>> start
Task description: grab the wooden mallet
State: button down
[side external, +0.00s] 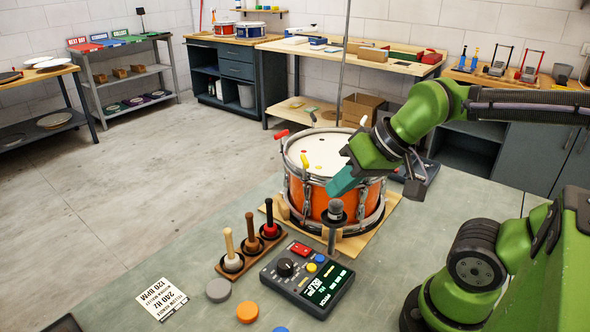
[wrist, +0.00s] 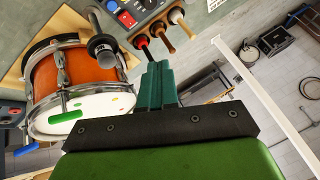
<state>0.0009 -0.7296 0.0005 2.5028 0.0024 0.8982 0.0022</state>
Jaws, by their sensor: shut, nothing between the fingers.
>> end
» EXERCISE REQUIREMENTS
Reproduce every line precisely as given, omitting all pictures.

» RESPONSE TO THE EXERCISE
Task description: grab the wooden mallet
State: button down
[side external, +0.00s] 
[wrist, +0.00s] 
<state>0.0009 -0.7296 0.0005 2.5028 0.0024 0.8982 0.0022</state>
Jaws, by their sensor: shut, nothing between the fingers.

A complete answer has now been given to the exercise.